--- Work to be completed ---
From the entries below, gather each line containing the word "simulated".

---+---

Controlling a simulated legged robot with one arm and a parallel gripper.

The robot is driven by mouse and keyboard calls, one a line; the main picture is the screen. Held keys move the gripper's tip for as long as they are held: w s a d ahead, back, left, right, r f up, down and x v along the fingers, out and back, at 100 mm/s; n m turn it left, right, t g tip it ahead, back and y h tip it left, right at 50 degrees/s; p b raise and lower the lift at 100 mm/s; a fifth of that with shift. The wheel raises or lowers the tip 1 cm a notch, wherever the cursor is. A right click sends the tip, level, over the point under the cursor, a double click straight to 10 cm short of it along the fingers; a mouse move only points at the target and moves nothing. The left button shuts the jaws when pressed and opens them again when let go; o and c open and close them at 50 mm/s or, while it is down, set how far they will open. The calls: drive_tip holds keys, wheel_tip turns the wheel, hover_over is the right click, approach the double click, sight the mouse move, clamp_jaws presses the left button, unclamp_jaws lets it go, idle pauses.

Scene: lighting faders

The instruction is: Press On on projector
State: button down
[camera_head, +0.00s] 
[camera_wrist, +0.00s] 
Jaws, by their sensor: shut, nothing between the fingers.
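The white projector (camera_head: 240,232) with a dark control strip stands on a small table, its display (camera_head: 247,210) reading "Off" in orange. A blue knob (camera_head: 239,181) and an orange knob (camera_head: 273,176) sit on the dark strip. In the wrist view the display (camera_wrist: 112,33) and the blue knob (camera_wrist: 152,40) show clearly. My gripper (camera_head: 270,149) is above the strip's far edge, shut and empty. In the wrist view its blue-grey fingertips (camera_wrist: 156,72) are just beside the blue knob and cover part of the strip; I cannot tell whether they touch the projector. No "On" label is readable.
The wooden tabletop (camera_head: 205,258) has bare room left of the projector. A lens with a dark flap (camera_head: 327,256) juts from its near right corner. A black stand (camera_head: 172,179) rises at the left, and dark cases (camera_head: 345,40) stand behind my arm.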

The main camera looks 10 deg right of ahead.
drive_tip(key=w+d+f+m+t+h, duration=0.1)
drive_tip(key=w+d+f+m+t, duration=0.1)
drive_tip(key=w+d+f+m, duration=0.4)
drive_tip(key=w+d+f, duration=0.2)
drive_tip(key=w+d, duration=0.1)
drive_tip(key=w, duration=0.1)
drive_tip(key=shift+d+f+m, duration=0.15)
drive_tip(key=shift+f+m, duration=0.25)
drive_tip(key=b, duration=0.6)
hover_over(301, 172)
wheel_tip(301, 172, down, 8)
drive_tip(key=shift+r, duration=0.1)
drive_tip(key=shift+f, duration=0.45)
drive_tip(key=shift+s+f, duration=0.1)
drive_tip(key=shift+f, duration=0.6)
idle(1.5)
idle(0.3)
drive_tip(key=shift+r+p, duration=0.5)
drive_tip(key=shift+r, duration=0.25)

---+---

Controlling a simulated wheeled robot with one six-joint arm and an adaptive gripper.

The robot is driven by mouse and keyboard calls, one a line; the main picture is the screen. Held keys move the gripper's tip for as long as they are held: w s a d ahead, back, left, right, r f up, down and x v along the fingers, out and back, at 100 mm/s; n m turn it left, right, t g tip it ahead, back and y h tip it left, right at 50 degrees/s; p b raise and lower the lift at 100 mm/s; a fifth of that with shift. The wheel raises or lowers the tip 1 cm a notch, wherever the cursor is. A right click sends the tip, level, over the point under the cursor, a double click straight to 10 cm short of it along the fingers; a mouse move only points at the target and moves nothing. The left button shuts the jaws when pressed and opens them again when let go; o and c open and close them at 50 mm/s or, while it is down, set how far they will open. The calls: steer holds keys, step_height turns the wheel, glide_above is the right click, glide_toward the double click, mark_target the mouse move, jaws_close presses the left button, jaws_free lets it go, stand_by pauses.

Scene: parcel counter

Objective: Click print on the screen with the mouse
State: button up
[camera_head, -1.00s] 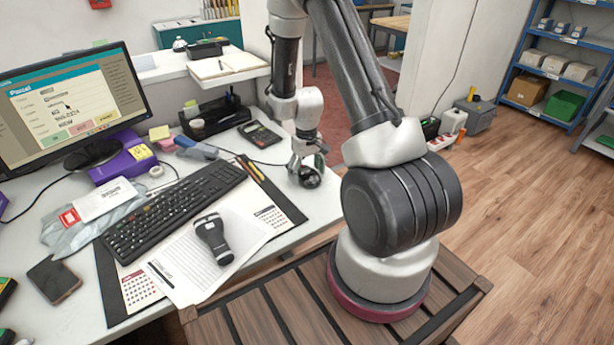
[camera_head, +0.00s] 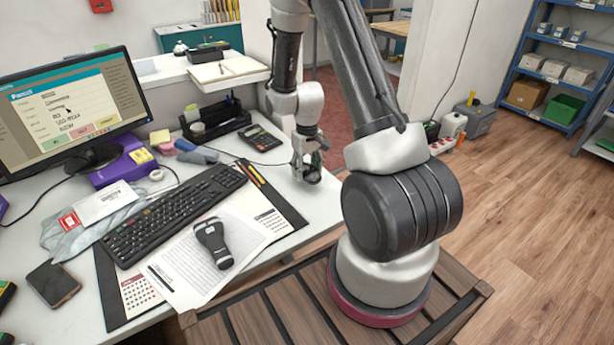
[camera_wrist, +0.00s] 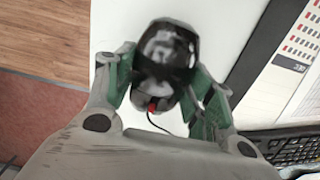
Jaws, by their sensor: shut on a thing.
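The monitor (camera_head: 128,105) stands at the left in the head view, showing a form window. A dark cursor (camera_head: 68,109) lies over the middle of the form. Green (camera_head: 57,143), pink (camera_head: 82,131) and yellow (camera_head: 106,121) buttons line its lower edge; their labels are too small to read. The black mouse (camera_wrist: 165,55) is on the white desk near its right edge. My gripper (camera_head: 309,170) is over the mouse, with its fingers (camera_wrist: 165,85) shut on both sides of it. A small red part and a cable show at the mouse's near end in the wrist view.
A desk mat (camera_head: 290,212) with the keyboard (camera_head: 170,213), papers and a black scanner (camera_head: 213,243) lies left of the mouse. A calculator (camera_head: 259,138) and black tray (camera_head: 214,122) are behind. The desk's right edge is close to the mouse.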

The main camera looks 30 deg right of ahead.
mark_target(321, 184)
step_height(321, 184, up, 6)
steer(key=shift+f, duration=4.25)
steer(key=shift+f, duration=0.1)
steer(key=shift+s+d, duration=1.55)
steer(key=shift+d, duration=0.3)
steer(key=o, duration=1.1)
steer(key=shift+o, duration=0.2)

---+---

--- Correct result ---
Controlling a simulated legged robot with one arm and a parallel gripper.
Controlling a simulated wheeled robot with one six-joint arm and an adaptive gripper.

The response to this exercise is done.